RITUALISM: they could be deviant because they close their ears to or abandon the near-ubiquitous call of the American Dream. Unable to innovate because they have been socialized to conform, thus removing the option to turn to crime, they scale down or abandon their aspirations. They are, in Merton’s account, low-grade-bureaucrats, respectable, but stuck in a rut. Ritualists are deviants because they have turned their backs on America’s pervasive success goals.

RETREATISM: they could internalize the success goals and institutional means to their accomplishment, but yet be unable to achieve success. The homeless, ‘outcasts’, alcoholics and other drug users might fall into this category. They resolve their quandary by abandoning both the goals and the means of reaching them. These ‘drop-outs’ are thus doubly deviant.

REBELLION: they could reject both the prescriptive cultural values and the institutional means to achieve them, but replace them with different goals and means. People in this category aspire to a ‘new society’. It is members of a ‘rising class’ rather than the disadvantaged who are most likely to be rebels.
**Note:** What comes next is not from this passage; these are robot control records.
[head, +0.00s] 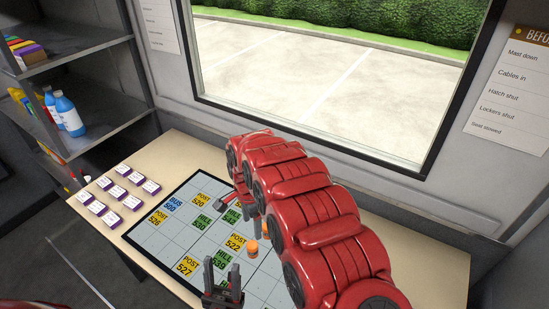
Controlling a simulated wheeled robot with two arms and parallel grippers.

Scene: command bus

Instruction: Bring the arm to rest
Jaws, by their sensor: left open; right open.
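My right arm is red and reaches in from the lower right over the table (150,160). Its gripper (247,208) is over the gridded board (145,232), partly hidden by the arm; its jaws are open. My left gripper (222,268) is dark, open and empty, over the near edge of the board, with its fingers pointing up in the picture. An orange peg-like piece (252,248) stands on the board near the yellow "POST 522" label (236,242), between the two grippers. Another orange piece beside the right arm is mostly hidden.
White-and-purple cards (112,219) lie in rows on the table's left. Shelves (95,115) with blue bottles (68,113) stand at the left. A window (330,75) is behind the table. A checklist (511,85) hangs at the right.

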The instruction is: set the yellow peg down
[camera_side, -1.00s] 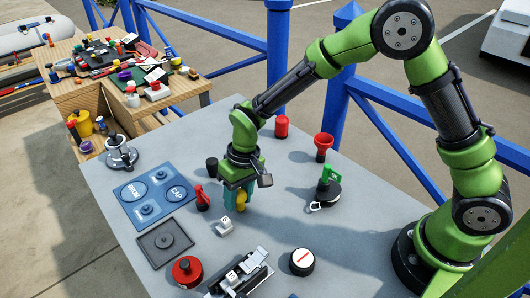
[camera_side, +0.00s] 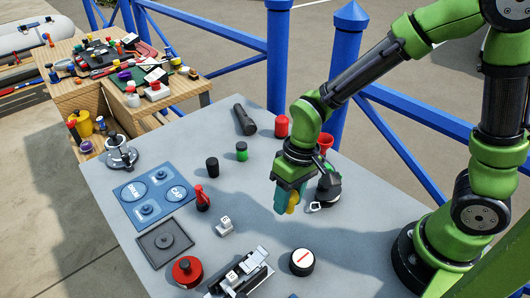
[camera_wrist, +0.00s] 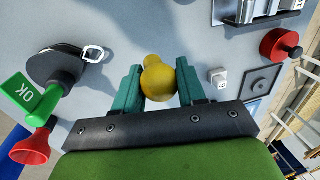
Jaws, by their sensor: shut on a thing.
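The yellow peg (camera_wrist: 158,82) is between the teal fingers of my gripper (camera_wrist: 160,88) in the wrist view, its round end facing the camera. In the side view my gripper (camera_side: 287,203) points down over the right half of the grey table, and a bit of the yellow peg (camera_side: 292,203) shows at the fingers. My gripper is shut on the peg. I cannot tell whether the peg's lower end touches the table.
The black round base with a green OK piece (camera_wrist: 38,102) is close beside my gripper, with a red funnel (camera_side: 326,142) behind. A red cylinder (camera_side: 281,126), a green-banded cylinder (camera_side: 241,151) and a white-topped dial (camera_side: 302,261) stand around. Bare table lies left of my gripper.

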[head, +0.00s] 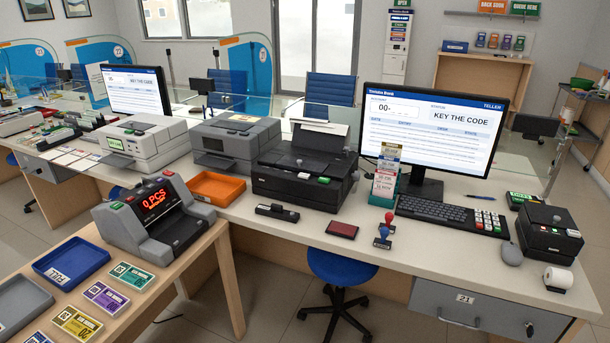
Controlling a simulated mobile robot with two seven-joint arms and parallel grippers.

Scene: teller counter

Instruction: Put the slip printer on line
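A black printer (300,178) stands on the teller counter, left of the right monitor. A white sheet (318,130) stands up at its back. No label tells which machine is the slip printer. Neither of my grippers is in view.
A keyboard (450,214), mouse (510,254), paper roll (558,279) and stamps (386,228) lie near the black machines. A grey printer (236,142) and orange tray (216,187) are left. A banknote counter (153,218) stands on the front-left table. A blue stool (340,267) stands before the counter.

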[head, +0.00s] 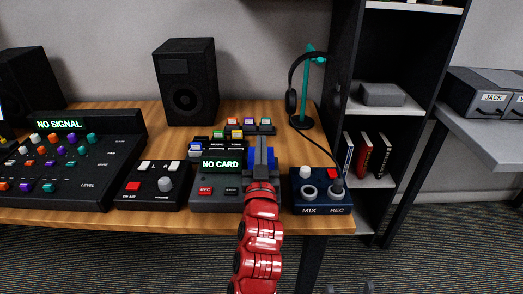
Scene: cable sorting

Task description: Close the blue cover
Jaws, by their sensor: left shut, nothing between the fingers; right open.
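A grey recorder box (205,201) with a green "NO CARD" display stands at the table's front edge. The blue cover (273,158) is at its right end, mostly hidden behind my left gripper; blue shows on both sides of the fingers. I cannot tell how far open it is. My left gripper (262,143), on the red arm, is shut and empty, in front of or against the cover; contact is unclear. My right gripper (349,288) shows only as fingertips at the bottom edge, spread apart, below the table.
A navy MIX/REC box (320,209) with a cable stands close right of my left gripper. A black volume box (152,199) and mixer (75,190) are left. Card racks (250,129), a speaker (186,85) and a headphone stand (303,122) stand behind.

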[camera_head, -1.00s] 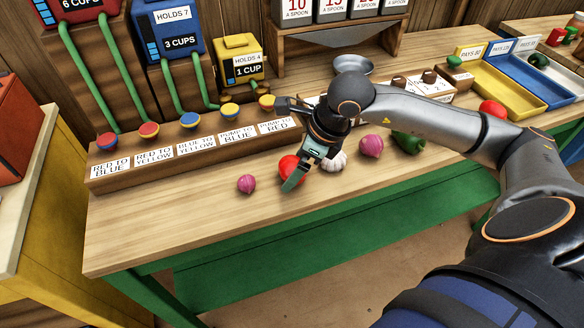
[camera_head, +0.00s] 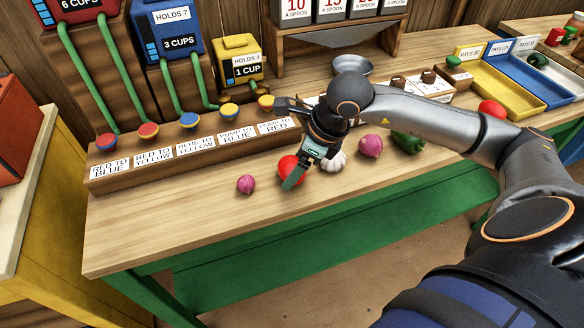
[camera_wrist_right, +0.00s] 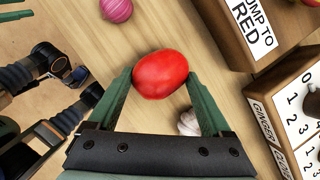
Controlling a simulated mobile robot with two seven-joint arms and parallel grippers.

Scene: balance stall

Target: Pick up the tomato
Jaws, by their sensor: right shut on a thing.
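The red tomato (camera_head: 287,166) is at the front part of the wooden stall table, between a small pink onion and a garlic bulb. My right gripper (camera_head: 294,172) comes down over it from above. In the right wrist view the tomato (camera_wrist_right: 160,74) sits between the green fingertips of my right gripper (camera_wrist_right: 160,80), which are shut on it from both sides. In the head view one green finger hides part of the tomato. I cannot see any clear gap between it and the table.
The small pink onion (camera_head: 246,184) lies left of the tomato. The garlic bulb (camera_head: 335,162), a larger pink onion (camera_head: 371,146) and a green pepper (camera_head: 408,142) lie to the right. A labelled button block (camera_head: 180,165) stands behind. The table's front left is clear.

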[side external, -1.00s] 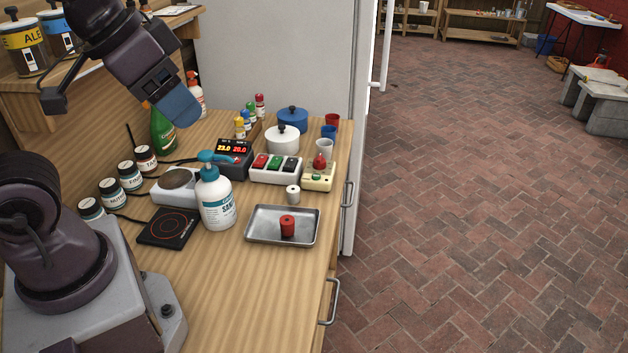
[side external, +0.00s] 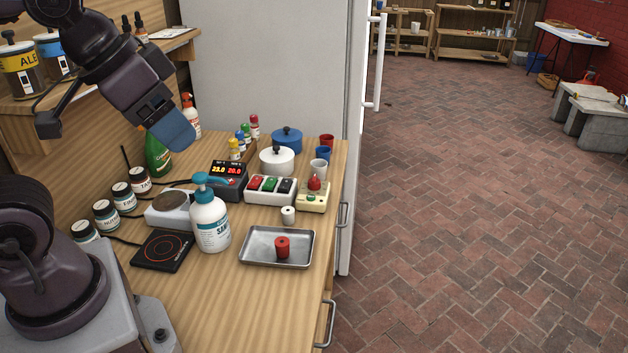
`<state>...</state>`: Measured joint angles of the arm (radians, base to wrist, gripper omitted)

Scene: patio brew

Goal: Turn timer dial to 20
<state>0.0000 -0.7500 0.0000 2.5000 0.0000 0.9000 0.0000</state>
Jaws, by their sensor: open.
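A small cream box (side external: 313,203) with a red knob (side external: 314,184) on top stands at the back right of the bench; it may be the timer with its dial. Its markings are too small to read, so the dial's setting cannot be told. My gripper (side external: 172,132), with a blue tip, hangs in the air at upper left, near the green bottle in the picture and well left of the cream box. It is open and nothing shows in it.
A white switch box (side external: 270,197) and a display unit (side external: 228,168) reading 23.0 and 20.0 stand left of the cream box. A pump bottle (side external: 211,222), a white stopper (side external: 288,215) and a metal tray (side external: 258,258) holding a red stopper (side external: 282,247) are nearer. The bench front is clear.

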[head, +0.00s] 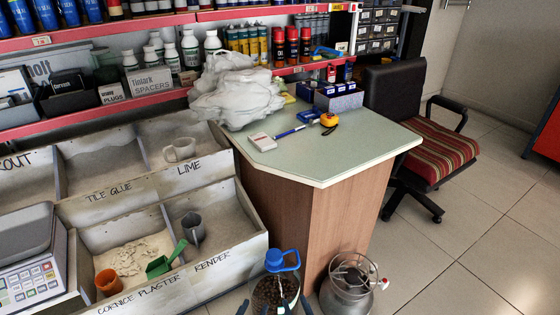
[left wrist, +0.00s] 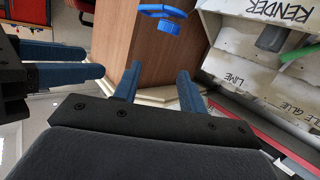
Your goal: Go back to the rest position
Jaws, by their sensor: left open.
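My left gripper (left wrist: 159,70) is open in the left wrist view, its two blue fingers apart with nothing between them. My right gripper (left wrist: 95,62) shows at the left edge of that view, with two blue fingers close together in the picture; its opening is unclear. In the head view only dark fingertips (head: 304,304) show at the bottom edge, and I cannot tell which gripper each belongs to. A jug with a blue handled cap (head: 283,261) and dark contents is just behind them. A blue handle shows beyond my left gripper in the wrist view (left wrist: 162,13).
A counter (head: 330,150) holds a crumpled white bag (head: 235,92), a tape measure (head: 328,120) and small boxes. A metal canister (head: 347,290) stands right of the jug. A bin unit (head: 225,262) is at left, a chair (head: 420,140) at right. Floor at right is clear.

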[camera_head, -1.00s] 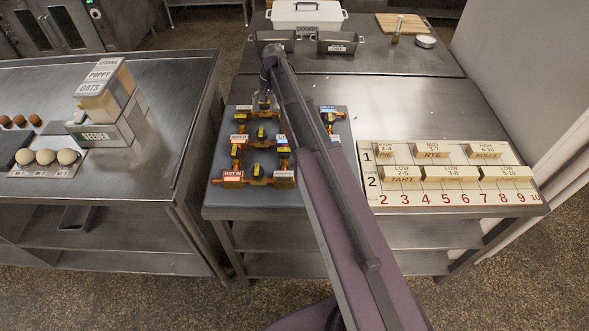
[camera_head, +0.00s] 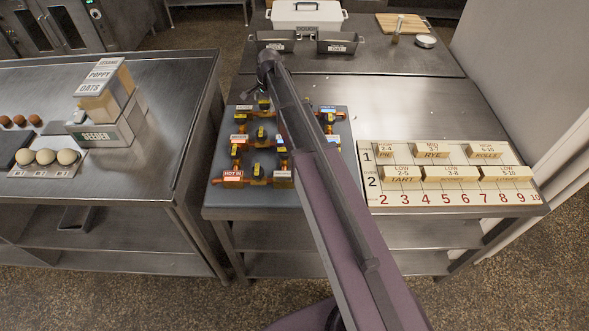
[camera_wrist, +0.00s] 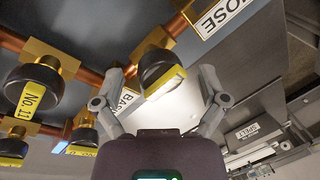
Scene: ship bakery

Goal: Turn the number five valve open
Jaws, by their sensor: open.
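The valve board (camera_head: 222,197) lies on the steel table in the head view, with copper pipes and several black-and-yellow valve knobs. In the wrist view, my gripper (camera_wrist: 161,72) is open, with one finger on each side of a black knob (camera_wrist: 158,66) with a yellow bar. I cannot tell whether the fingers touch it. No number is readable on this knob, and I cannot tell which valve is number five. Another knob (camera_wrist: 40,82) reads No. 11. In the head view my arm hides part of the board, and the fingers show only as a small dark shape.
A HOSE plate (camera_wrist: 221,14) is close to the knob, and a partly hidden plate (camera_wrist: 124,101) starts with BAS. In the head view, a numbered oven board (camera_head: 450,199) with wooden blocks lies right of the valve board. Two dark pans (camera_head: 337,41) stand behind.

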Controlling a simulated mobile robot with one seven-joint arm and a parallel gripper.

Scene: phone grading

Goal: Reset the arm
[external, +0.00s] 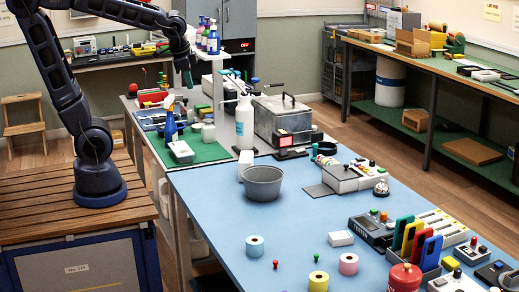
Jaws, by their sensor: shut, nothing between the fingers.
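My arm stands on a slatted wooden top at the left in the external view, raised and bent over to the right. My gripper (188,76) hangs pointing down above the back of the workbench, near the bottles on the white shelf. It is shut and small in the picture. No object shows in it. It appears apart from the things around it, though its exact height is hard to tell.
The blue tabletop (200,222) holds a grey bucket (262,183), tape rolls, a red canister (404,279) and several devices. A white pump bottle (244,122), a blue spray bottle (170,127) and a metal case (283,118) crowd the back. The blue top's middle is fairly clear.

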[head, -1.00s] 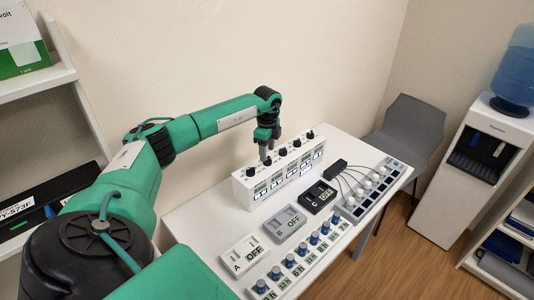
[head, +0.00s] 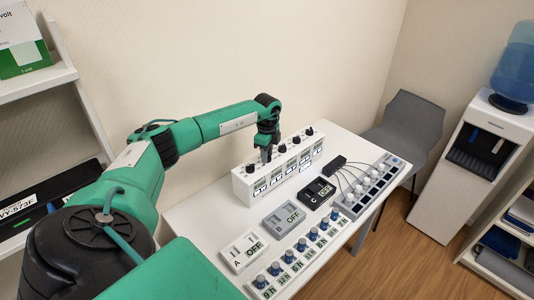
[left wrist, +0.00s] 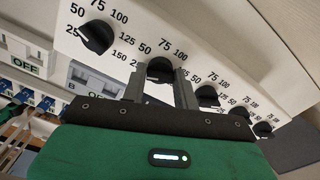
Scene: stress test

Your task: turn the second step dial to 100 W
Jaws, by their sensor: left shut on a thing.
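A white box (head: 243,186) with a row of black dials stands at the back of the table. My left gripper (head: 266,155) reaches down onto its top at the second dial from the left. In the left wrist view the gripper's two grey fingers (left wrist: 160,88) are on either side of the second dial (left wrist: 160,70), shut on it. The printed scale around it shows 50, 75 and 100; its lower part and exact pointer setting are hidden or unclear. The first dial (left wrist: 97,37) is free, its scale reading 25 to 150. My right gripper is not in view.
Beyond the held dial sit the third dial (left wrist: 207,95) and further ones, close together. In front of the box lie switch boxes A (head: 243,252), B (head: 284,219) and C (head: 318,193), a row of blue-knobbed timers (head: 299,244) and a power strip (head: 371,186) with cables.

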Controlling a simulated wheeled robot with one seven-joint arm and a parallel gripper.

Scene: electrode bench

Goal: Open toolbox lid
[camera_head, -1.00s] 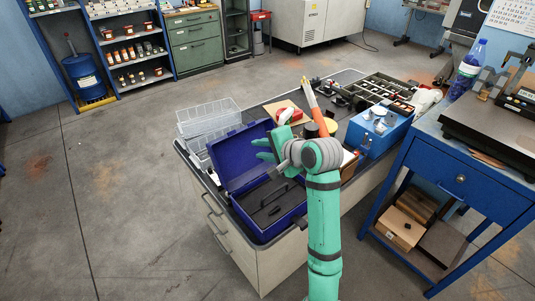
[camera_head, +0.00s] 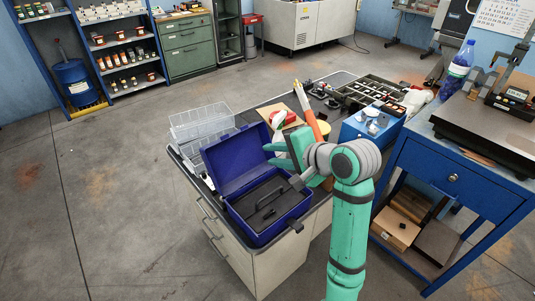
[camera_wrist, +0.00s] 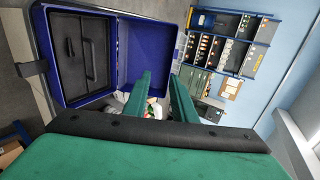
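The blue toolbox (camera_head: 262,232) stands on the near left corner of the bench. Its lid (camera_head: 228,165) is raised and tilted back, and a black tray with a handle (camera_head: 268,200) shows inside. In the wrist view the open lid (camera_wrist: 135,45) and the black tray (camera_wrist: 72,55) show at upper left. My gripper (camera_head: 274,154) is to the right of the lid, above the far right part of the toolbox. In the wrist view its two green fingers (camera_wrist: 160,97) are apart with nothing held between them. Whether a finger touches the lid is unclear.
An orange-handled tool (camera_head: 308,112), a blue box with small items (camera_head: 372,127) and a compartment tray (camera_head: 370,91) crowd the bench's right side. A blue table (camera_head: 455,180) stands at right. The floor at left is clear.

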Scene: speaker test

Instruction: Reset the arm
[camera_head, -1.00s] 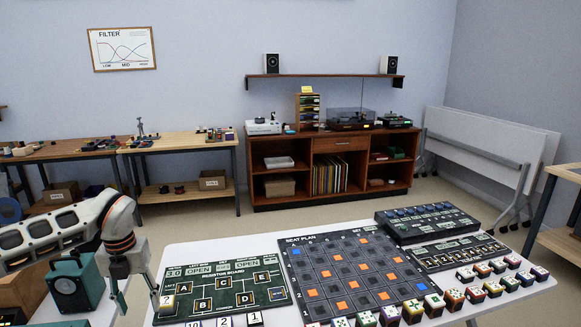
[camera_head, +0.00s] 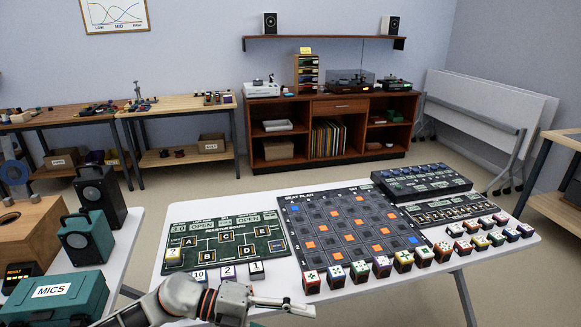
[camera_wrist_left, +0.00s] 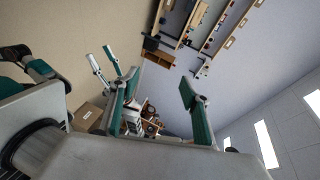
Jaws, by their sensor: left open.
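My left gripper (camera_head: 284,308) is low at the bottom middle of the head view, in front of the near edge of the white table (camera_head: 370,287). One pale finger points right, and the lower part is cut off by the frame. In the left wrist view, its teal fingers (camera_wrist_left: 160,104) stand wide apart with nothing seen between them. That view looks tilted across the room. My right gripper cannot be made out in the head view.
Left, another table bears a teal MICS case (camera_head: 55,298) and speakers (camera_head: 88,243). Floor shows between the tables.

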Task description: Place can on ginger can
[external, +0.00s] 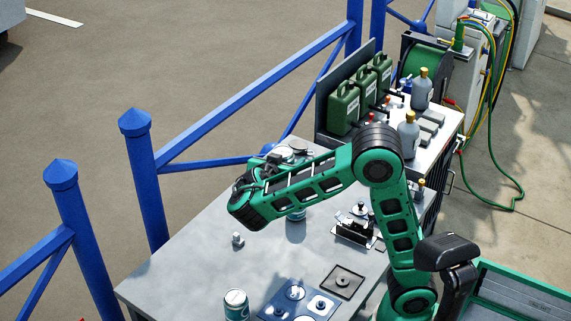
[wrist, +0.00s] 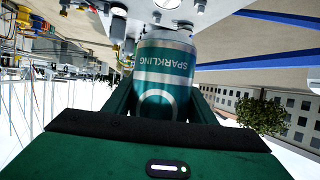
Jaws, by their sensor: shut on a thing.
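A teal and silver can (wrist: 165,75) marked SPARKLING sits between the two fingers of my gripper (wrist: 165,100) in the wrist view, its lettering upside down there. The gripper is shut on it. In the external view, my forearm hides the gripper. Part of a can (external: 296,215) shows just below the forearm; I cannot tell for sure that it is the held one. Another teal and white can (external: 236,304) stands upright near the table's front edge, well apart from the arm. Its label is too small to read, so I cannot tell whether it is the ginger can.
A blue tray (external: 270,312) with small parts lies right of the standing can, by a dark square plate (external: 342,282). A small metal piece (external: 238,240) stands on the grey table (external: 190,265). Green jerrycans (external: 343,108) and bottles stand at the back. Blue rails (external: 150,185) run along the left.
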So, in sum, the culture and structure of a society generate deviance. And in the USA, it is the emphasis on cultural values at the expense of institutional means that creates a tendency to anomie. This tendency translates into pressure to deviate, although one which varies according to social location.

Merton’s theory of deviance has been criticized for neglecting power relations; exaggerating value consensus in the USA; not allowing for politically motivated deviance; and so on. But he tips Parsons out of is armchair and pushes theorizing in the meso-sphere that sits between micro- and macro-sociology

I found his theorizing useful recently when offering a quick-response analysis of the recent London riots in Sociological Research Online. His approach to deviance still has applicability, even if it requires revision by time and place.